* begin *

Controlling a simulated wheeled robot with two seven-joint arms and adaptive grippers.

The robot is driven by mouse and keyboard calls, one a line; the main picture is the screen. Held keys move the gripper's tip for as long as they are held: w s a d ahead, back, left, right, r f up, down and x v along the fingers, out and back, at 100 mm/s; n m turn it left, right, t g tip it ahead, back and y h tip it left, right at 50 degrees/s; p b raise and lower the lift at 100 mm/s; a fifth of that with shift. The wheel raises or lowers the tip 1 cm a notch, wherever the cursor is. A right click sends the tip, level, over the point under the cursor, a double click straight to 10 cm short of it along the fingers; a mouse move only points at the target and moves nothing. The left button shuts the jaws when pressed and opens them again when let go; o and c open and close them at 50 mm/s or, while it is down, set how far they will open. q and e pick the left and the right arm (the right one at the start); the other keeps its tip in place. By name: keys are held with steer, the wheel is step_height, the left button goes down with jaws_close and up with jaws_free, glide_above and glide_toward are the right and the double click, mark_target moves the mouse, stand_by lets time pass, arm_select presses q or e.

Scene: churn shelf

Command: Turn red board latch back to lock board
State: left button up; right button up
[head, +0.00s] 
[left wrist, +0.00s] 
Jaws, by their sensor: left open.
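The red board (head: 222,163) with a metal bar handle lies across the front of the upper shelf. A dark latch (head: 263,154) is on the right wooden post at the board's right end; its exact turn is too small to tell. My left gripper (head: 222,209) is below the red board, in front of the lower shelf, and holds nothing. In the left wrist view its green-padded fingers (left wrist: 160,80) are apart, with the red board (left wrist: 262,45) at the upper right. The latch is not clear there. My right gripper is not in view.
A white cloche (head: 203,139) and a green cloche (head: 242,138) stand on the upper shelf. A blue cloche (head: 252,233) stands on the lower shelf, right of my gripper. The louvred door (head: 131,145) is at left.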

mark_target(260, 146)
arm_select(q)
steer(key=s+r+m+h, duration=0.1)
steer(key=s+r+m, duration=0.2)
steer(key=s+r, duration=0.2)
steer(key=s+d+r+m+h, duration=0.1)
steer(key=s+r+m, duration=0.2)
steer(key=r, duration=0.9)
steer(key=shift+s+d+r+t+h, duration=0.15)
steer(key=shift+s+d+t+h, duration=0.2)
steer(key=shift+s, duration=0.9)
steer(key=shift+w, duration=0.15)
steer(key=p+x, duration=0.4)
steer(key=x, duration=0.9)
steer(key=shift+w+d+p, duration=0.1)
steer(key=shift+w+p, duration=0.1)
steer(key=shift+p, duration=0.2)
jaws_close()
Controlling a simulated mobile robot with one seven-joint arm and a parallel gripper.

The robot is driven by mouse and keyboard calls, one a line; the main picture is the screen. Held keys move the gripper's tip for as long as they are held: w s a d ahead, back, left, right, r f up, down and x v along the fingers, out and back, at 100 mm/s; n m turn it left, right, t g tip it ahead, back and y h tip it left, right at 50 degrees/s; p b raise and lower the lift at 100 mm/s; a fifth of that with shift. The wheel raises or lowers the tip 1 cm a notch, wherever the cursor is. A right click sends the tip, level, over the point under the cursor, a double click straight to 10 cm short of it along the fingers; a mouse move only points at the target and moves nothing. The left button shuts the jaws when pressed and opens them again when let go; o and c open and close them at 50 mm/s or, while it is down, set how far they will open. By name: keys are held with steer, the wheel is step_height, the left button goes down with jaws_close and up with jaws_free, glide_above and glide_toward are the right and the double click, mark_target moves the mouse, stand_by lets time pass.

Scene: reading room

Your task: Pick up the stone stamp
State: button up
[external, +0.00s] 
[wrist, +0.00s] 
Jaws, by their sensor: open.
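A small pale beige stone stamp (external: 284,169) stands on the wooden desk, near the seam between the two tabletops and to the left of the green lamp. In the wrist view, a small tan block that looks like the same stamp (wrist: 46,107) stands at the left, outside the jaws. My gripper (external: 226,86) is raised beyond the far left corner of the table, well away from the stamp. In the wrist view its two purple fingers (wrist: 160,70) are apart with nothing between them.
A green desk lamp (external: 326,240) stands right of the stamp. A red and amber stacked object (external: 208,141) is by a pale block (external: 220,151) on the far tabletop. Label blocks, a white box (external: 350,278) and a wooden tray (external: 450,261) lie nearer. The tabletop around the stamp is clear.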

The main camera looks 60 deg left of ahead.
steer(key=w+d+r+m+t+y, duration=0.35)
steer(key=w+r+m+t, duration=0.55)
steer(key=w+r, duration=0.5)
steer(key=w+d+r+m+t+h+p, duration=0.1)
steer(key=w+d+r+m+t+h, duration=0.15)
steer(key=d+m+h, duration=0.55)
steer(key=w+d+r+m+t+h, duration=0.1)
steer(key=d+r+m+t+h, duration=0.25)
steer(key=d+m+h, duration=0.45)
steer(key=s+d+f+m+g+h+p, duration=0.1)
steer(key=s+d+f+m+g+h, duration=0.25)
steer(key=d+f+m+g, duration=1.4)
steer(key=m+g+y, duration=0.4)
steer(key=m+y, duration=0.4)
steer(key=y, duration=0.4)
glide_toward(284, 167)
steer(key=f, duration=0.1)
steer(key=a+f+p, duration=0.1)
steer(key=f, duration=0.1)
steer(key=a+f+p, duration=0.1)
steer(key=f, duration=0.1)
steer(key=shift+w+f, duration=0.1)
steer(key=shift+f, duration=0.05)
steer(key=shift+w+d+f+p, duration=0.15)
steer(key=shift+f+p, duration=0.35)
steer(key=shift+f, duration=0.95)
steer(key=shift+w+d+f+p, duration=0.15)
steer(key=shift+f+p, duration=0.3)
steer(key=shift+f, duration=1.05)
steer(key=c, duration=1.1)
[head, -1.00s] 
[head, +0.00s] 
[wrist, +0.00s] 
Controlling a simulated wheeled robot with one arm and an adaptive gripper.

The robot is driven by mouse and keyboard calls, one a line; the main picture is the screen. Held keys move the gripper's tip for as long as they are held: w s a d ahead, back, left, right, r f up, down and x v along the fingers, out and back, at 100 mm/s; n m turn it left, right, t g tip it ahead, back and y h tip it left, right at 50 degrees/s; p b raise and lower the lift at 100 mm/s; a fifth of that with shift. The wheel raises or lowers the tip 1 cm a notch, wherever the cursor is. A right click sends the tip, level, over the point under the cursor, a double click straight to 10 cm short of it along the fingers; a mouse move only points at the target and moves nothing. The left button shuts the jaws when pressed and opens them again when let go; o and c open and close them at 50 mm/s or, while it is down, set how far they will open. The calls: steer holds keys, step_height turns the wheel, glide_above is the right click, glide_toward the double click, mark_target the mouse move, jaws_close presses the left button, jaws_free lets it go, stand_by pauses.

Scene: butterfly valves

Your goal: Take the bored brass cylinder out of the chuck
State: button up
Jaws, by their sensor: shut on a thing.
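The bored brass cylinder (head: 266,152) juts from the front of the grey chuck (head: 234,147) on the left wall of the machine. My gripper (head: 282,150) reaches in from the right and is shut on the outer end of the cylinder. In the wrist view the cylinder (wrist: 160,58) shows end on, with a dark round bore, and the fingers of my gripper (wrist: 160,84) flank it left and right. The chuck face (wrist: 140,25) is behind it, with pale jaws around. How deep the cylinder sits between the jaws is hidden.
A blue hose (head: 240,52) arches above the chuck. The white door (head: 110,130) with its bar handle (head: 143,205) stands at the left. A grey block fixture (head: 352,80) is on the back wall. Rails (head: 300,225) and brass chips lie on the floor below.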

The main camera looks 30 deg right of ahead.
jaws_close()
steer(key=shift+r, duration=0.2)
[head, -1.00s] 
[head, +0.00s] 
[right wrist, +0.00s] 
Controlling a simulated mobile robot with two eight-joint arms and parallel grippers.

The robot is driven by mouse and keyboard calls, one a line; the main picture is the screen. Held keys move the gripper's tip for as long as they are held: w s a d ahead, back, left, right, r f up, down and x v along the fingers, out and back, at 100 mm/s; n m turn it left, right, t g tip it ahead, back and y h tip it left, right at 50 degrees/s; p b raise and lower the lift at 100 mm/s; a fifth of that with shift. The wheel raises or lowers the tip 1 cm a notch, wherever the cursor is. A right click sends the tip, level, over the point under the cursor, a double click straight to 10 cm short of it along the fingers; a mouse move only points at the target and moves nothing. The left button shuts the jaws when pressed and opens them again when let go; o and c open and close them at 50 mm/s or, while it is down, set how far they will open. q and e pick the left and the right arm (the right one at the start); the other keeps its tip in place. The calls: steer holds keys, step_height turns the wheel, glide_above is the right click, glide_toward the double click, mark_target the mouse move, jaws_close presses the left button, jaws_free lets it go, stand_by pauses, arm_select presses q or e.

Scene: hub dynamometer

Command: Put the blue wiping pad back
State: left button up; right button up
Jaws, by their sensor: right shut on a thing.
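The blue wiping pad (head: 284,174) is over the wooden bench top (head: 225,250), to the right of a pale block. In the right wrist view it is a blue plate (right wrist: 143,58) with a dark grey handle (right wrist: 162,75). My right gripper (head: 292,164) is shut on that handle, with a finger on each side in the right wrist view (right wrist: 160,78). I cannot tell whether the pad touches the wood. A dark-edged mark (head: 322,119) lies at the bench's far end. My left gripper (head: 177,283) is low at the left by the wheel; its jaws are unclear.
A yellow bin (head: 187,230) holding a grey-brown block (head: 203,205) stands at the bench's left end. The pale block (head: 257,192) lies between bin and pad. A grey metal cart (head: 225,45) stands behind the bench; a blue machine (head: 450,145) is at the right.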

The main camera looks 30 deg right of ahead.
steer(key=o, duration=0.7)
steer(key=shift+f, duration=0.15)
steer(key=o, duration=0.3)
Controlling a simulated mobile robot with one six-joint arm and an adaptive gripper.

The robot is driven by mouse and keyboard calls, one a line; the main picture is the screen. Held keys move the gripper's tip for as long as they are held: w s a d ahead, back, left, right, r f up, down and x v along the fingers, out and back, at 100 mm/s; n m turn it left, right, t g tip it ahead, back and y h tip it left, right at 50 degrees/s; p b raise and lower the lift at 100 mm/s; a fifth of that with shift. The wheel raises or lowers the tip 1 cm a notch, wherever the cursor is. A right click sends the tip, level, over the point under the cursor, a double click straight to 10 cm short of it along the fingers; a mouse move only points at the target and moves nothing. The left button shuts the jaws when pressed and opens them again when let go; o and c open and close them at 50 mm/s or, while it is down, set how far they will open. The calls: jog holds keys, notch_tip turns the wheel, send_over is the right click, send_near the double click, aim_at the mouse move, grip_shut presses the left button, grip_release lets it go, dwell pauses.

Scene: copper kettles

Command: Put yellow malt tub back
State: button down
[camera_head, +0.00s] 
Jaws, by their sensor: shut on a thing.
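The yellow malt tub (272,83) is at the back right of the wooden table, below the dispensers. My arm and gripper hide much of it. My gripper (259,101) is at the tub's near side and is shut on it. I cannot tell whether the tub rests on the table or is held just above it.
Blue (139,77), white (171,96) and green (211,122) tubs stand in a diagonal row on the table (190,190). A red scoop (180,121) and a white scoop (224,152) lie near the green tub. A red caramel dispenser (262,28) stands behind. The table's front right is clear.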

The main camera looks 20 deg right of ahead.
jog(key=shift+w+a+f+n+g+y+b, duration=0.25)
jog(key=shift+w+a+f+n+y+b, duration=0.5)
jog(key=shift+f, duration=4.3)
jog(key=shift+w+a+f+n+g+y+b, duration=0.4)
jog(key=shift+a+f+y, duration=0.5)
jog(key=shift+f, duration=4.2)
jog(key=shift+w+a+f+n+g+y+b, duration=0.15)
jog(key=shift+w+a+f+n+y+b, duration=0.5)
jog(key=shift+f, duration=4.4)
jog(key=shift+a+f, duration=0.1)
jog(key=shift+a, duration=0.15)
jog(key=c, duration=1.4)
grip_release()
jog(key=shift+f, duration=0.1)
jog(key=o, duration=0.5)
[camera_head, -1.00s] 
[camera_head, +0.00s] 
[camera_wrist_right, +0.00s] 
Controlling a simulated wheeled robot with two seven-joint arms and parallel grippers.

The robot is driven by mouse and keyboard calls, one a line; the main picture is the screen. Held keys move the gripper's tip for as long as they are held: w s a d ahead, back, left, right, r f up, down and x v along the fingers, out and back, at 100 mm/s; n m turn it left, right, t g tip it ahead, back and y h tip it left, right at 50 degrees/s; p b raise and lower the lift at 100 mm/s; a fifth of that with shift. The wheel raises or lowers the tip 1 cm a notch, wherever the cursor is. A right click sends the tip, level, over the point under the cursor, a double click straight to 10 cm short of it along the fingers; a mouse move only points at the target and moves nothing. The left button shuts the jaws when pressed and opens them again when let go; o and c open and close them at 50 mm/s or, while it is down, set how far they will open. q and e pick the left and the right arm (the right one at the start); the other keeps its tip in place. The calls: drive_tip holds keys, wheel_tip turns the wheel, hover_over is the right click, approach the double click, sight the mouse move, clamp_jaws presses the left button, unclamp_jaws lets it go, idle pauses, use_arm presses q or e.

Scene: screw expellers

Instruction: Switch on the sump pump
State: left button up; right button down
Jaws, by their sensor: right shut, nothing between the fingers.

* end *

Find the lines above holding the word "Command" and show them.

**Solution**
Command: Turn red board latch back to lock board
Command: Put the blue wiping pad back
Command: Put yellow malt tub back

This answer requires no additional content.